▶ **DO THIS**
Copy each line of the data below with the word "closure".

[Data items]
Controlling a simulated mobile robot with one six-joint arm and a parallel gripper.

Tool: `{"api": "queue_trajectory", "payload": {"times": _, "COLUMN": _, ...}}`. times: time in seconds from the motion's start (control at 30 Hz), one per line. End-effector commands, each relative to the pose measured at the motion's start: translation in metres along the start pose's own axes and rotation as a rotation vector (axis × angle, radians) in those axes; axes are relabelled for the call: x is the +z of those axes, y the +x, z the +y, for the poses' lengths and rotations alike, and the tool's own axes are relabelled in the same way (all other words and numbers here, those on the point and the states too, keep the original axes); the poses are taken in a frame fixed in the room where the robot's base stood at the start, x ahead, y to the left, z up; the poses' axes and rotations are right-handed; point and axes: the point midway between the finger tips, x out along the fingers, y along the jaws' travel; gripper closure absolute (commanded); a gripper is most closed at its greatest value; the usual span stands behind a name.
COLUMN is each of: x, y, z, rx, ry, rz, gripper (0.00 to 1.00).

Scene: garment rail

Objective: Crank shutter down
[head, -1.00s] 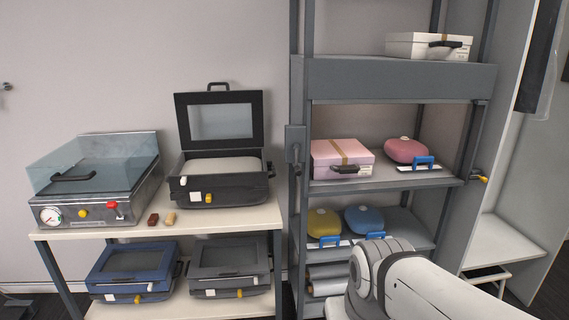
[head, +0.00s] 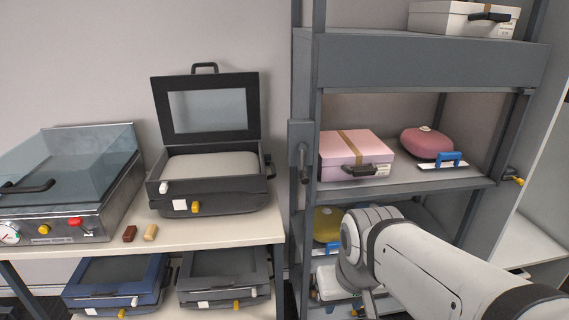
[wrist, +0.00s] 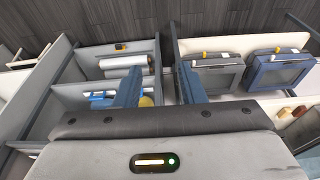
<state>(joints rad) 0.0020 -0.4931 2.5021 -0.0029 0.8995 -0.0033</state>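A grey shutter housing (head: 425,62) spans the top of the open shelf bay. No lowered shutter shows beneath it, and the bay's front is open. A grey crank box (head: 301,136) with a small dark handle (head: 303,165) hanging from it sits on the bay's left post. My arm reaches in from the lower right in the head view, below and right of the crank, apart from it. My gripper (wrist: 159,80) shows in the wrist view with its two dark fingers spread apart and nothing visible between them. The crank is not identifiable in the wrist view.
Inside the bay are a pink box (head: 355,158) and a pink oval case (head: 427,143). A white box (head: 462,18) sits above the housing. A cream table (head: 205,234) with cases stands at left, close to the shelf's left post. A yellow-tipped part (head: 513,179) juts from the right post.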

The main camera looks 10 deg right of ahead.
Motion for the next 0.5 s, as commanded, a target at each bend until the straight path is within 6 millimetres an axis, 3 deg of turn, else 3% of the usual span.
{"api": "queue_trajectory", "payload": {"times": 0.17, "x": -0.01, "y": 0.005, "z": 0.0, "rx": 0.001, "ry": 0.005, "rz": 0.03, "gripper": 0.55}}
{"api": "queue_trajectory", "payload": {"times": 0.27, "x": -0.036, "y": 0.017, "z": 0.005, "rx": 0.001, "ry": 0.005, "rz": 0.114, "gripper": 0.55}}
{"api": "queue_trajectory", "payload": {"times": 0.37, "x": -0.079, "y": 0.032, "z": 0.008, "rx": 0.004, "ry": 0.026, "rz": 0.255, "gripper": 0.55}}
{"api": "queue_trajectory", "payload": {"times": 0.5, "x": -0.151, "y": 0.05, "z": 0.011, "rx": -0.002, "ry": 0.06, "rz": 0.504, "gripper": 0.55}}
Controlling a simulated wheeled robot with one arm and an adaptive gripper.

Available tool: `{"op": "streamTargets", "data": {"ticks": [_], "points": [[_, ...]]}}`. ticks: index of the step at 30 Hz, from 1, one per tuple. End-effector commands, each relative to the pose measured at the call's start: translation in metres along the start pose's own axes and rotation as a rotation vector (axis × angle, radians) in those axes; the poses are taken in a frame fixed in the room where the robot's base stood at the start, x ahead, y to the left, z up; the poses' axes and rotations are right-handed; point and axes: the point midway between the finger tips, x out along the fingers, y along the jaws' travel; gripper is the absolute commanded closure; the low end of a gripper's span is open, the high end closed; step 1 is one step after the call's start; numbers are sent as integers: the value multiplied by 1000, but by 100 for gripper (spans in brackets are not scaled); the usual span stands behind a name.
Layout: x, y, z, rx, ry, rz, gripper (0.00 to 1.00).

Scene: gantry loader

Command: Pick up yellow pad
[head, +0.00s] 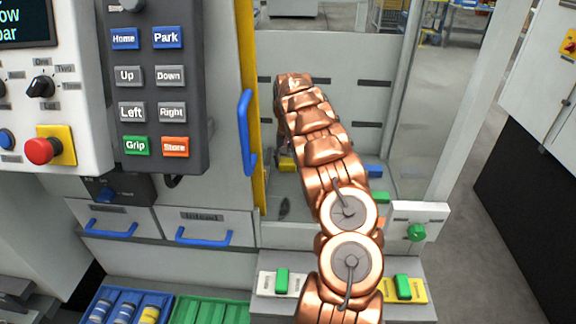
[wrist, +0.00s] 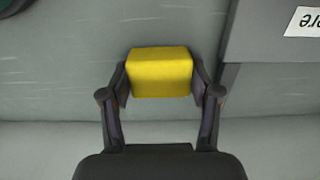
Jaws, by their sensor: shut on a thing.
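The yellow pad (wrist: 160,72) is a small yellow block between the two dark fingers of my gripper (wrist: 161,88) in the wrist view. The fingers touch it on its left and right sides, and my gripper is shut on it. In the head view a bit of yellow (head: 287,163) shows beside my copper arm, inside the loader bay. My arm hides most of my gripper there. I cannot tell from these views whether the pad touches the surface behind it.
A blue block (head: 374,171) and a green block (head: 380,197) lie right of my arm in the bay. A clear panel stands at the bay's right. The control pendant (head: 152,90) and a blue door handle (head: 246,130) are at the left. Trays stand in front.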

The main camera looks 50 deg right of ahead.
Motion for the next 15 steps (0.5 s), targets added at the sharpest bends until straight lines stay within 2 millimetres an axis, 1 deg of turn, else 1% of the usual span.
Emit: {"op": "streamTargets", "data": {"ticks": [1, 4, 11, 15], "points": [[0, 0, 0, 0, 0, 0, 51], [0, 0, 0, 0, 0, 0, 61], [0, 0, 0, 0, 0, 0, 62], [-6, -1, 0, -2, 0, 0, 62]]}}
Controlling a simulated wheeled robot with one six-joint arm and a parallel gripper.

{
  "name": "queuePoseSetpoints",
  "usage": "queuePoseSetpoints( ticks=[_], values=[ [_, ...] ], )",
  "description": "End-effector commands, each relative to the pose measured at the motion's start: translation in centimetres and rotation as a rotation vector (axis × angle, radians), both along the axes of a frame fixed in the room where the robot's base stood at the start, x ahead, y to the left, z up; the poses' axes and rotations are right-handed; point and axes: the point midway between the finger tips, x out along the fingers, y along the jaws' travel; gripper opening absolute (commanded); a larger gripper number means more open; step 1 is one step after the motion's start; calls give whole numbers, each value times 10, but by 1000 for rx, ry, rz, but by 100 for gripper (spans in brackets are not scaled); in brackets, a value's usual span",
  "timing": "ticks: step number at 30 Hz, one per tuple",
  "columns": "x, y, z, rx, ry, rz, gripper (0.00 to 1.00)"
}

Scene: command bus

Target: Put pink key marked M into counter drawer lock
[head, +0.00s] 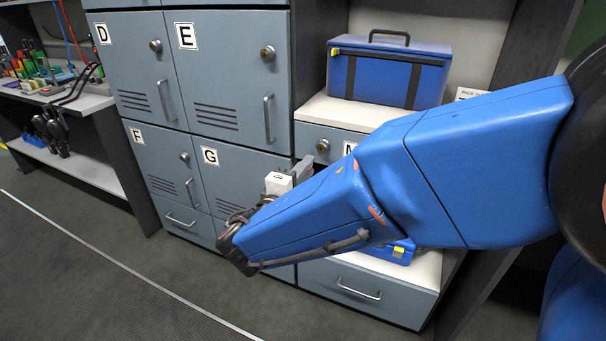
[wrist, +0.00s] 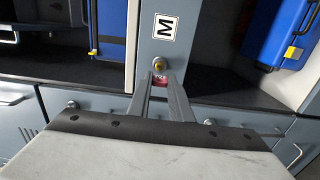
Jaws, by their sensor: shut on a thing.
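The pink key (wrist: 160,82) shows as a small pink patch between my fingertips in the wrist view; most of it, including any letter, is hidden. My gripper (wrist: 160,78) is shut on it. The counter drawer (head: 314,133) is a grey-blue front under the counter in the head view, with its M label (head: 349,148) partly behind my arm. In the wrist view the M label (wrist: 165,27) appears turned sideways. The round lock (wrist: 160,63) with a brass centre lies just beyond the key; it also shows in the head view (head: 323,146). I cannot tell whether key and lock touch.
A blue case (head: 385,75) stands on the counter (head: 345,112) above the drawer. Grey lockers (head: 230,80) with knobs and handles stand left of it. Another blue case (head: 402,250) sits on the lower shelf, partly behind my arm. The floor in front is clear.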

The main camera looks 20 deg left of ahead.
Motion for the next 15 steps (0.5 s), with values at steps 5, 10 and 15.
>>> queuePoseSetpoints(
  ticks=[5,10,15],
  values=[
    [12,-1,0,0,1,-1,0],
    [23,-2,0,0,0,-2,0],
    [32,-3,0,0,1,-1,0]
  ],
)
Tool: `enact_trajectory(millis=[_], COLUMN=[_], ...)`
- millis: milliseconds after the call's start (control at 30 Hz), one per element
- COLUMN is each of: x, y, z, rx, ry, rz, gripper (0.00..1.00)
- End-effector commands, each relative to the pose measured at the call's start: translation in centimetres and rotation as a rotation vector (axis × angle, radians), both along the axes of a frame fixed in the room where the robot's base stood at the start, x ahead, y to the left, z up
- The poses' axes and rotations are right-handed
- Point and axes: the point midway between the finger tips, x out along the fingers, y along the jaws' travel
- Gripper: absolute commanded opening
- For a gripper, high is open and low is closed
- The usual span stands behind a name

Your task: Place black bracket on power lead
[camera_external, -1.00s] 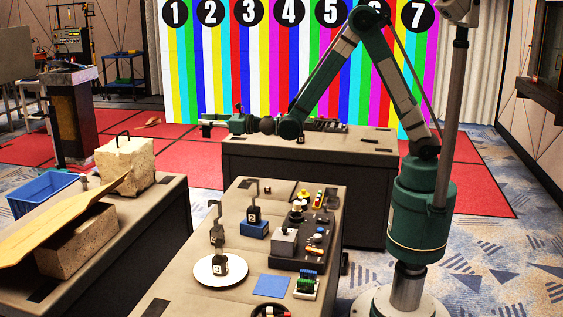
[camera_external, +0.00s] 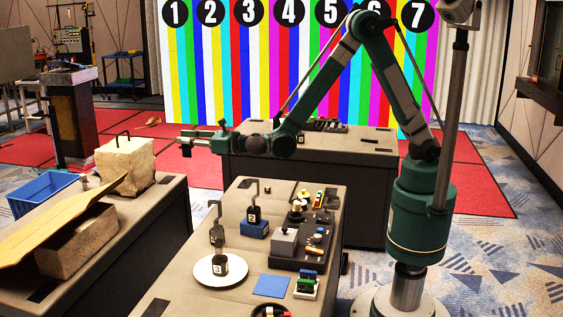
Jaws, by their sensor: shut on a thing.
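My gripper (camera_external: 187,139) is at the end of the outstretched arm, left of the arm's dark green joints, in the air above the red carpet and beyond the near tables. It is shut on a small dark piece (camera_external: 186,150), which hangs just below the fingertips. The piece looks like the black bracket, but it is too small to be sure. A dark coiled thing with a bit of red (camera_external: 270,312) lies at the bottom edge of the middle table, partly cut off. I cannot tell whether it is the power lead.
The middle table (camera_external: 188,303) holds a white plate (camera_external: 207,273) with a numbered hook weight, a blue block (camera_external: 254,229) with another, a black device (camera_external: 312,255) and a blue square (camera_external: 271,286). A left table carries stone blocks (camera_external: 125,165). Another table stands behind.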

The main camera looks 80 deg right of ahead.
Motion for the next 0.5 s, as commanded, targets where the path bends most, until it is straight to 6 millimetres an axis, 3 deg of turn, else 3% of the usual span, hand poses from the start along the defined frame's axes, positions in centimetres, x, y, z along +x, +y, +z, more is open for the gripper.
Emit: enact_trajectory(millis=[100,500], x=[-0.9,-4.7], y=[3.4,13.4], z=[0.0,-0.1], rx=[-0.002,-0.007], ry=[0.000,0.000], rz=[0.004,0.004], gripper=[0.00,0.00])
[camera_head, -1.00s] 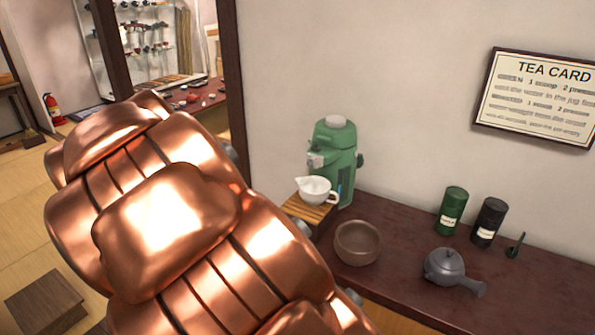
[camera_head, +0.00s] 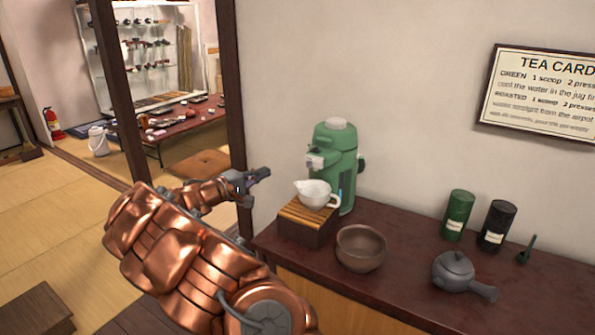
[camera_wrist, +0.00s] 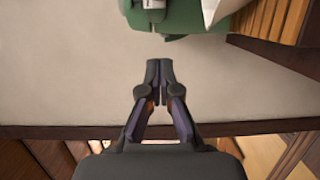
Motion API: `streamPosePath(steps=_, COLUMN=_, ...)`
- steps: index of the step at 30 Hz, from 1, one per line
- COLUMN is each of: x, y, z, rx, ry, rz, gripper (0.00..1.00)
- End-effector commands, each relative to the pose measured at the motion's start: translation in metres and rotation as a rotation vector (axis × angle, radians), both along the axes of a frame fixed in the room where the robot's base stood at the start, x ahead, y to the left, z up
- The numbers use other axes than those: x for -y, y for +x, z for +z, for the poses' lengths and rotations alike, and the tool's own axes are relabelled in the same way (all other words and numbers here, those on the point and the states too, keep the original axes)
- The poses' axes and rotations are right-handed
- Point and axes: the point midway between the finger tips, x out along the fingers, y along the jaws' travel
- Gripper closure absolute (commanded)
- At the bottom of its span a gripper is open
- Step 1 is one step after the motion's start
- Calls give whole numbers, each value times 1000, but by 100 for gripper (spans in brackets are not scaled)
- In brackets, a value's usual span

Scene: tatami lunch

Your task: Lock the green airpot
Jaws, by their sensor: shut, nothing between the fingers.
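The green airpot (camera_head: 337,152) stands upright on the dark counter against the wall, with a pale round knob (camera_head: 336,124) on its top and a light grey spout at its left front. Part of the green airpot also shows at the top edge of the wrist view (camera_wrist: 178,14). My gripper (camera_head: 267,172) is to the left of the airpot, apart from it, near the wooden post. In the wrist view my gripper (camera_wrist: 159,64) has its fingertips together, with nothing between them. Any lock marking on the airpot is too small to read.
A white jug (camera_head: 314,195) stands on a slatted wooden stand (camera_head: 303,232) in front of the airpot. A brown bowl (camera_head: 361,248), a grey teapot (camera_head: 453,270), a green canister (camera_head: 458,212) and a black canister (camera_head: 497,225) stand to the right on the counter (camera_head: 408,275).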

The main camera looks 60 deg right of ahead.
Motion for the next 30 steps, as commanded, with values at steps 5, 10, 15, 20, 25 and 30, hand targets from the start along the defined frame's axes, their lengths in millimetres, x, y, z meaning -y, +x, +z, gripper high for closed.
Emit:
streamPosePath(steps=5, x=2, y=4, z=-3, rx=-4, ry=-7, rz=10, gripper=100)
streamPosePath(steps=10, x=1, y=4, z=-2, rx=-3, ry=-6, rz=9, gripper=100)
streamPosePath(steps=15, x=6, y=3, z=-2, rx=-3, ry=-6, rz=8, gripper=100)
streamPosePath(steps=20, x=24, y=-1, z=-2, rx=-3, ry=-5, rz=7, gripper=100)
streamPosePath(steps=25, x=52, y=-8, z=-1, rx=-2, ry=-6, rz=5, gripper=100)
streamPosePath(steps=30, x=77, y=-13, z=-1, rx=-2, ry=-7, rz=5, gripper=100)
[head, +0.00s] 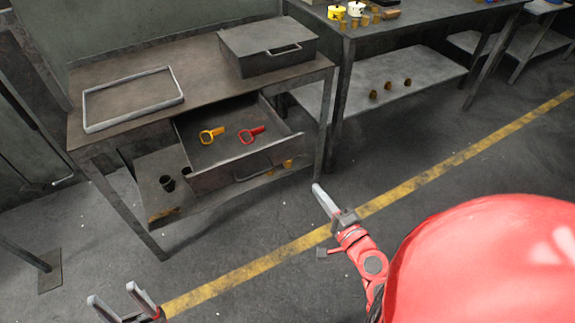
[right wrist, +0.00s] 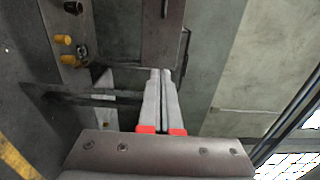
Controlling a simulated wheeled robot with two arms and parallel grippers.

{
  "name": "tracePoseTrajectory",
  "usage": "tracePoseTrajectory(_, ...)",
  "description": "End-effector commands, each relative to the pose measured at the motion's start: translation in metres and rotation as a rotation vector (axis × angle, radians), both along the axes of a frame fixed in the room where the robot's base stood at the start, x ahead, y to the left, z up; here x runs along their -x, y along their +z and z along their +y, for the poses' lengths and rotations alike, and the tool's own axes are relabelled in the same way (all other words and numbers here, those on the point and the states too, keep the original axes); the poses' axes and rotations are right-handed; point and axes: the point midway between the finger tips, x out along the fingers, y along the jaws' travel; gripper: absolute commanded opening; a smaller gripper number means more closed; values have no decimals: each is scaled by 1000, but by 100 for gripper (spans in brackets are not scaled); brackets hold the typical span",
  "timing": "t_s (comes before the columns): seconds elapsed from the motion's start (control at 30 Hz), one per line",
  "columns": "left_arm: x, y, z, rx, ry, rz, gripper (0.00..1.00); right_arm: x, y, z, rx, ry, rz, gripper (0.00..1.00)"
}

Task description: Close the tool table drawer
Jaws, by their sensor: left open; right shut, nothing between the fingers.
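The tool table (head: 200,65) stands at the left of the head view. Its drawer (head: 222,173) is pulled out toward me, with a dark bar handle (head: 253,173) on its front. A yellow tool (head: 211,135) and a red tool (head: 251,134) lie inside it. My right gripper (head: 316,187) is shut and empty, to the right of the drawer front and apart from it in the head view. In the right wrist view its fingers (right wrist: 162,72) point at a brown panel (right wrist: 162,28) that looks like the drawer front; contact is unclear. My left gripper (head: 118,296) is open and empty, low at the left.
A grey box (head: 267,48) and a shallow tray frame (head: 133,98) sit on the tabletop. Dark cups (head: 167,183) stand on the lower shelf. Another table (head: 420,28) stands to the right. The floor around the yellow line (head: 400,190) is clear.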

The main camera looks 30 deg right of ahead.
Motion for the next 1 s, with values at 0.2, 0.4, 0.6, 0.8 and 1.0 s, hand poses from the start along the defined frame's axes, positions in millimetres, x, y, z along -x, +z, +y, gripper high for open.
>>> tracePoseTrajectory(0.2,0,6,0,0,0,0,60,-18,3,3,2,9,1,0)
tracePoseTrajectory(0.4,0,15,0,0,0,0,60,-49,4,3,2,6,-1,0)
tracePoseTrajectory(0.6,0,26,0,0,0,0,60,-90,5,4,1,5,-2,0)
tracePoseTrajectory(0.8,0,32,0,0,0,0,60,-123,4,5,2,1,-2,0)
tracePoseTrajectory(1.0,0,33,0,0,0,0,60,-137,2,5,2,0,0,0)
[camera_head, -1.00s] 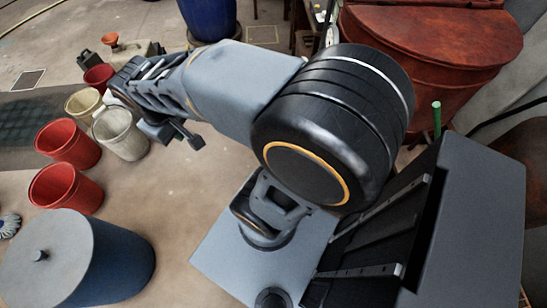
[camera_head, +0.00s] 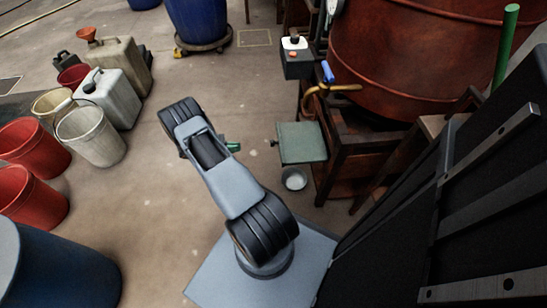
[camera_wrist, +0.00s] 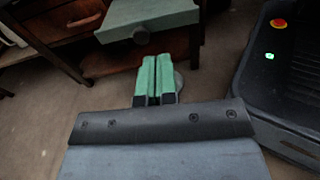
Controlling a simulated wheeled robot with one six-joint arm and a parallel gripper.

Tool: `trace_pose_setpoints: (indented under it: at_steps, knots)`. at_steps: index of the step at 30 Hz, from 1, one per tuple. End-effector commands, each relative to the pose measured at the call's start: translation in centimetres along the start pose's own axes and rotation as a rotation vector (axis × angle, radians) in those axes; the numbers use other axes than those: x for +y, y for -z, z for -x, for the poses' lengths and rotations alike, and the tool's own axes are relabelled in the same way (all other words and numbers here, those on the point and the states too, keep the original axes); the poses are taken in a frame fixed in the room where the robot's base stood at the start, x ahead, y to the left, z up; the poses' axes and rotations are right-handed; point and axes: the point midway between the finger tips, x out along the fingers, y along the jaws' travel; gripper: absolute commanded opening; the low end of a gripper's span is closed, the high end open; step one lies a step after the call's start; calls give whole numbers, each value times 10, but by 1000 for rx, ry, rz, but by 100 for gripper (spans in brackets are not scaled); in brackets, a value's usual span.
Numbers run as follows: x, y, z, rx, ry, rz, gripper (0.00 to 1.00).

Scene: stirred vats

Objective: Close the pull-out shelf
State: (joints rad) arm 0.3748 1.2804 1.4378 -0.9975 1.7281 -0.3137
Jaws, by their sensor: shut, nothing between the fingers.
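The pull-out shelf (camera_head: 303,143) is a flat green board. It sticks out to the left from the dark wooden stand under the red-brown vat, with a small round knob (camera_head: 277,143) on its outer edge. In the wrist view the shelf (camera_wrist: 158,16) is at the top, with its dark knob (camera_wrist: 141,35) facing me. My gripper (camera_wrist: 153,58) has green fingers pressed together, empty, pointing at the shelf's front edge just below the knob. In the head view my gripper (camera_head: 235,147) is left of the shelf, with a gap between them.
The red-brown vat (camera_head: 400,60) stands behind the shelf on the wooden stand (camera_head: 345,170). A grey bowl (camera_head: 294,179) is on the floor below the shelf. Red buckets (camera_head: 35,145) and a white canister (camera_head: 108,97) stand at left. Floor between them and the shelf is clear.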

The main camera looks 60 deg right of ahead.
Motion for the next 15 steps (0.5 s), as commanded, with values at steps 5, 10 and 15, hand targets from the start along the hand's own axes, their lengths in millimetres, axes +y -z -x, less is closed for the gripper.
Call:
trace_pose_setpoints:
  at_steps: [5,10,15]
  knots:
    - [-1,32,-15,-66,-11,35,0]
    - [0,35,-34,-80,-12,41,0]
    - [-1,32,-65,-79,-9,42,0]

▶ **EXERCISE RESPONSE**
Tool: `{"api": "queue_trajectory", "payload": {"times": _, "COLUMN": _, ...}}`. times: time in seconds from the motion's start (control at 30 Hz), one per line. End-effector commands, each relative to the pose measured at the motion's start: translation in metres along the start pose's own axes and rotation as a rotation vector (axis × angle, radians) in those axes; axes are relabelled for the call: x is the +z of those axes, y the +x, z the +y, for the poses' lengths and rotations alike, and the tool's own axes are relabelled in the same way (all other words and numbers here, those on the point and the states too, keep the original axes); the poses are taken in a frame fixed in the room where the robot's base stood at the start, x ahead, y to the left, z up; the poses' axes and rotations are right-handed; point and axes: the point midway between the finger tips, x out along the fingers, y along the jaws' travel; gripper closure absolute (commanded); a gripper is most closed at its greatest value; the usual span stands behind a name.
Available tool: `{"op": "streamTargets", "data": {"ticks": [_], "points": [[_, ...]]}}`. ticks: index of the step at 30 Hz, from 1, one per tuple. End-effector commands, each relative to the pose measured at the call's start: translation in metres along the start pose's own axes and rotation as a rotation vector (axis × angle, radians) in those axes; the poses are taken in a frame fixed in the room where the robot's base stood at the start, x ahead, y to the left, z up; the poses' axes and rotations are right-handed; point and axes: the point midway between the finger tips, x out along the fingers, y along the jaws' travel; gripper is the absolute commanded closure; the low end of a gripper's span is open, the high end closed; step 1 is one step after the call's start; numbers are sent as integers: the value multiplied by 1000, but by 100 for gripper (spans in brackets are not scaled); the usual span stands behind a name.
- Gripper closure absolute (commanded)

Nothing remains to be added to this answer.